Una ricerca del Parlamento Europeo ha calcolato che le conseguenze di un mare più inquinato sono estremamente significative anche per l’economia: si stimano danni tra i 259 e i 695 milioni di euro all’anno, che pesano soprattutto sul settore del turismo e, in misura minore, su quello della pesca.
Nuove speranze arrivano dal progetto marGnet, coordinato dall’Istituto di scienze marine del Consiglio nazionale delle ricerche di Venezia e finanziato dall’Unione Europea, attraverso il fondo europeo per gli affari marittimi e la pesca . I ricercatori hanno messo a punto un prototipo portatile in grado di trasformare le plastiche che rendono il mare inquinato in carburante per le imbarcazioni.
Questo avviene attraverso un processo di «pirolisi a basse temperature», spiegano gli scienziati del Cnr: si tratta di un processo chimico che decompone i materiali senza bisogno di agenti ossidanti. «Il grande vantaggio di questo processo è dato dalla possibilità di utilizzare il rifiuto marino recuperato dai fondali senza necessità di particolari pretrattamenti, che di fatto minano la sostenibilità economica delle soluzioni di riciclaggio di tipo meccanico tentate finora a livello internazionale», afferma Fantina Madricardo, ricercatrice del Cnr-Ismar e coordinatrice del progetto.
«I primi test effettuati su campioni rappresentativi di rifiuti marini provenienti dalla laguna di Venezia – spiega Madricardo – sono stati positivi ed incoraggianti.
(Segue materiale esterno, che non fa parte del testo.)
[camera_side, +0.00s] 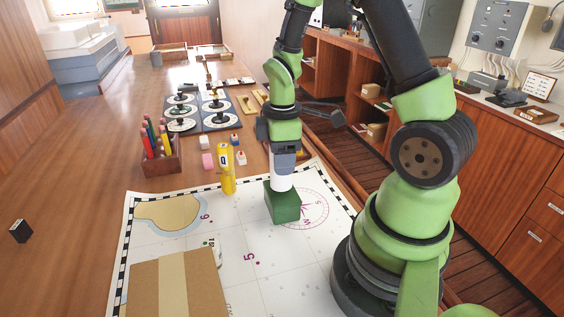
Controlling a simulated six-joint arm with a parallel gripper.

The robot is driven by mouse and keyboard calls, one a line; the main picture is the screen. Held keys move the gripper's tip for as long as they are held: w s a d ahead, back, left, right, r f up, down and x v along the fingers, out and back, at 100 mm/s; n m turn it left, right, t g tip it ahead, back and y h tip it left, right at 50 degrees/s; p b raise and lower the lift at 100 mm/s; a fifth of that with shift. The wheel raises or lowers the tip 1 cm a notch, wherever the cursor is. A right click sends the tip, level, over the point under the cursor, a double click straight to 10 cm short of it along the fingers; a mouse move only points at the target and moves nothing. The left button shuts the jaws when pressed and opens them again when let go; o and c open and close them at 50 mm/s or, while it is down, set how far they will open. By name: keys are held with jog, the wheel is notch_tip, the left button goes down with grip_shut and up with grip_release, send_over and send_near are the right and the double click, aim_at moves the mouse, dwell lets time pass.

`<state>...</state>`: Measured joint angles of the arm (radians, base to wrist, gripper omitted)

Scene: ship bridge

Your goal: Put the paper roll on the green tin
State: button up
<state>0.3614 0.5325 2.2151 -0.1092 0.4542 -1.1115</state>
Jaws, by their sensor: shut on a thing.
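The white paper roll (281,182) is upright under my gripper (283,173), which points straight down and is shut on it. The green tin (283,207) stands on the chart directly below the roll. The roll's lower end meets the tin's top face in the picture; I cannot tell whether it rests on it or is held just above. The upper part of the roll is hidden by the gripper.
A yellow cylinder (227,168) stands close left of the tin. A wooden box of pencils (161,160), small blocks (235,139) and dial boards (215,115) lie farther back. A cardboard box (200,285) is at the front. The chart (240,255) has free room between.

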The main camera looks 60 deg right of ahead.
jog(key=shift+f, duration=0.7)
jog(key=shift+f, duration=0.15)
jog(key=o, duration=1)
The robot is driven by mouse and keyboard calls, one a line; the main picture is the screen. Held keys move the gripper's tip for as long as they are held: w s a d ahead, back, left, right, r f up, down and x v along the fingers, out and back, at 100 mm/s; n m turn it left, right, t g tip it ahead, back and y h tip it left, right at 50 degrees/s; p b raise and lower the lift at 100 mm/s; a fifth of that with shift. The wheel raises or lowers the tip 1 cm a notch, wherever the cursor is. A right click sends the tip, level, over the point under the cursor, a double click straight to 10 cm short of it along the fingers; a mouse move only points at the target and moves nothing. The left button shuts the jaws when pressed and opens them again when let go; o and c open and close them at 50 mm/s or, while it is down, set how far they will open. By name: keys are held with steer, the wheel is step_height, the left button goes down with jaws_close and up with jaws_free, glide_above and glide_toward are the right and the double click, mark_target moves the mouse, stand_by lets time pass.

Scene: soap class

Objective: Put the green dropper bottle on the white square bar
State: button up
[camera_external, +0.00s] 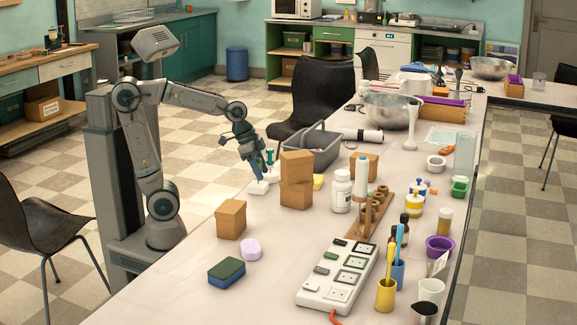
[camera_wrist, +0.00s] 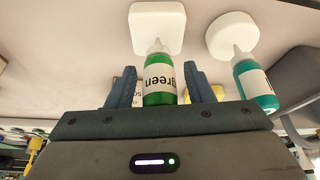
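The green dropper bottle (camera_wrist: 159,82) is nozzle down between the fingers of my gripper (camera_wrist: 161,88). A narrow gap shows on each side of it, so the fingers look open around it. Its nozzle overlaps the edge of the white square bar (camera_wrist: 157,22); I cannot tell whether the tip touches firmly. In the external view, my gripper (camera_external: 257,163) is low over the table's near edge, above the square bar (camera_external: 258,187). The green bottle is hard to make out there.
A teal bottle (camera_wrist: 255,88) is nozzle down at a round white bar (camera_wrist: 232,36) close beside. The table's near left corner has free room.

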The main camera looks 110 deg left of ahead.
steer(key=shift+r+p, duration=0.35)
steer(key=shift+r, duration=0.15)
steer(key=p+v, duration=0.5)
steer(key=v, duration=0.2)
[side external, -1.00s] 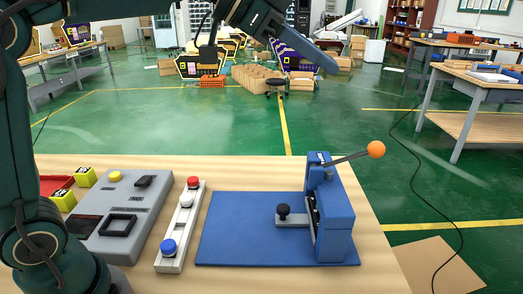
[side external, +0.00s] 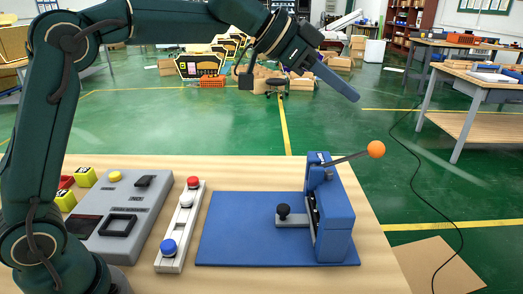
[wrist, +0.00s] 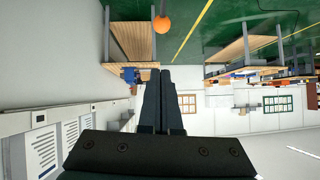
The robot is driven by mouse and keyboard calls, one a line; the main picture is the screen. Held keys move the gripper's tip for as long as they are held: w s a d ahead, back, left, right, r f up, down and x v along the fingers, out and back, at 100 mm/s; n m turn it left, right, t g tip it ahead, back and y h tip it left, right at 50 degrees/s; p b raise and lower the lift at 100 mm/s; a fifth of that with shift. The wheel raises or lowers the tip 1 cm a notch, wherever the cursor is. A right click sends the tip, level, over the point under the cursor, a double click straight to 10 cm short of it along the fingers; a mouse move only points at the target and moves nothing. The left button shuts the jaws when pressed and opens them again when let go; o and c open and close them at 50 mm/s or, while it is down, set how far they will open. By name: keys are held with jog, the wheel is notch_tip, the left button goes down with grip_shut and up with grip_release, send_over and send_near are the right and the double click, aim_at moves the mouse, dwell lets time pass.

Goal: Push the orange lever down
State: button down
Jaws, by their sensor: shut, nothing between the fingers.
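The orange lever is a grey rod ending in an orange ball (side external: 376,149). It sticks out to the right and slightly up from the top of a blue upright housing (side external: 336,215) on a blue base plate (side external: 240,228). The orange ball also shows at the top of the wrist view (wrist: 164,24), beyond the fingertips. My gripper (side external: 354,97) is shut and empty, pointing down to the right. In the side view it is above and a little left of the ball, apart from it. In the wrist view the fingers (wrist: 163,72) lie together.
A black knob (side external: 284,210) on a grey arm juts left from the housing. A white strip (side external: 181,225) with red, white and blue buttons and a grey panel (side external: 128,212) stand to the left. The air around the ball is clear.

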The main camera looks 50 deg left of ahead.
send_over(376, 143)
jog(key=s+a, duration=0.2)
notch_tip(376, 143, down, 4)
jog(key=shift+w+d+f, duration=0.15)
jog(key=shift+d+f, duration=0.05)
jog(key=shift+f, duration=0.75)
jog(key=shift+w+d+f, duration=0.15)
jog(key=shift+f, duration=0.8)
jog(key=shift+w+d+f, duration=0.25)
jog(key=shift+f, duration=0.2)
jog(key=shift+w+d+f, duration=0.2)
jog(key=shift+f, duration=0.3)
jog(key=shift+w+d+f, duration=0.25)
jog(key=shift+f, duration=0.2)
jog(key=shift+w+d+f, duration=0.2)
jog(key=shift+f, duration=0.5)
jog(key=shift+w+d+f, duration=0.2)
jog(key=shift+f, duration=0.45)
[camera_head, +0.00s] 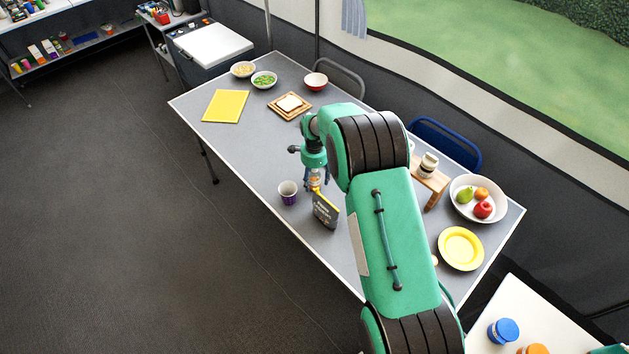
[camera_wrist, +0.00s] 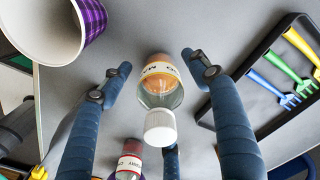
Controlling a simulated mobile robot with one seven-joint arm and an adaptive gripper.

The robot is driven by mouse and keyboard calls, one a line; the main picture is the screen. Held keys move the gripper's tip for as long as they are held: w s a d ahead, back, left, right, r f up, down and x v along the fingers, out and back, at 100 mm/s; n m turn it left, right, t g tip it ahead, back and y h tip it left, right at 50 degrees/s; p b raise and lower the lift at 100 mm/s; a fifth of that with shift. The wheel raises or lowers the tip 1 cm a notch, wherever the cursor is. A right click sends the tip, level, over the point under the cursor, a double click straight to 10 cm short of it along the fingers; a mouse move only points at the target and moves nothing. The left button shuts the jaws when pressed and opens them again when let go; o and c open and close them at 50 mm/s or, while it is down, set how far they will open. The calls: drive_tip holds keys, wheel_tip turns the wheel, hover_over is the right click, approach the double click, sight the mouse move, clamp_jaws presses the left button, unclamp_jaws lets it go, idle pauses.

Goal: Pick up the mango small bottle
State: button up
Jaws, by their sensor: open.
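The small bottle (camera_wrist: 161,95) shows in the wrist view, with a white cap, a clear neck, an orange-toned body and a pale label with only part of its lettering visible. It is between the spread fingers of my gripper (camera_wrist: 158,80), which is open, with a gap on both sides of the bottle. In the head view my gripper (camera_head: 317,179) points down at the grey table, and the bottle (camera_head: 315,183) shows only in part between the fingers. A second bottle (camera_wrist: 129,162) with a red and white label shows at the bottom of the wrist view.
A purple plaid cup (camera_head: 288,192) stands close left of my gripper. In the wrist view, a black tray (camera_wrist: 245,67) holding colourful forks is on the right. The grey table (camera_head: 250,150) is clear toward the yellow mat (camera_head: 226,106).

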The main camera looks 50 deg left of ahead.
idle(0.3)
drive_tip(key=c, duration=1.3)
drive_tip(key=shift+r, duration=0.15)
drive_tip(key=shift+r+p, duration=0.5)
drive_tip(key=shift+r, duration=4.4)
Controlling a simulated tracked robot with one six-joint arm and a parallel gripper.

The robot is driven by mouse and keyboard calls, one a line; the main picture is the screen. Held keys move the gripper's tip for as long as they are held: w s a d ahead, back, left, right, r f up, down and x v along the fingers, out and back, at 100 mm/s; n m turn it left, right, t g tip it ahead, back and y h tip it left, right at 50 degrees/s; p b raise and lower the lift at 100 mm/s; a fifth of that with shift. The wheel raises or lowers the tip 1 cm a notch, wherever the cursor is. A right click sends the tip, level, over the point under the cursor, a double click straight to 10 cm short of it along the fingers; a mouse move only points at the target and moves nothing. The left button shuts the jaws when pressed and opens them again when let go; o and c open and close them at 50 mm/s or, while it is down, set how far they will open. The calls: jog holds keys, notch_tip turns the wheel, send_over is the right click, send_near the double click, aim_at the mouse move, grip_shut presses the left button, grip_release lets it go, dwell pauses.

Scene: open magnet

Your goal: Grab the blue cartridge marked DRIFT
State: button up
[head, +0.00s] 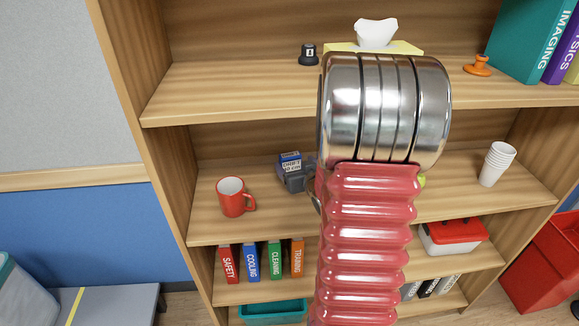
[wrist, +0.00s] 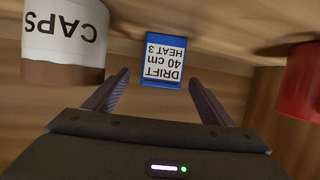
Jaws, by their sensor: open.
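The blue cartridge (head: 290,156) with a white label stands on the middle shelf of the bookcase in the head view. In the wrist view the cartridge (wrist: 162,32) appears upside down, and its label reads DRIFT, 40 cm, HEAT 3. My gripper (wrist: 159,78) is open, with one dark finger to each side of the cartridge's near end in the picture. I cannot tell whether the fingertips reach past its face. In the head view my gripper (head: 300,180) shows only partly beside the cartridge, the rest hidden by my red and silver arm.
A red mug (head: 232,197) stands left of the cartridge, seen at right in the wrist view (wrist: 300,82). A container labelled CAPS (wrist: 66,35) is close on the other side. White cups (head: 497,163) stand farther right. The upper shelf (head: 220,88) overhangs.

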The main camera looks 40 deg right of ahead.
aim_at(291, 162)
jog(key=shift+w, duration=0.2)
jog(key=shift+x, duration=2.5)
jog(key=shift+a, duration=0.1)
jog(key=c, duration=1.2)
La resa in carburante è stata in genere superiore al 50% in peso e l’analisi del combustibile ha mostrato buoni risultati in termini di qualità del prodotto ottenuto. Anche le analisi preliminari sulle emissioni di gas che avvengono durante il processo sono state particolarmente positive poiché non è stata identificata alcuna sostanza inquinante». La ricercatrice fa sapere che nei prossimi mesi verranno eseguiti ulteriori test, e che, «alla fine di questa fase di controllo, il gasolio marino prodotto sarà consegnato ad alcune cooperative di pescatori (principali destinatari del prodotto) che lo testeranno e forniranno utili feedback per perfezionare, se necessario, il processo di produzione».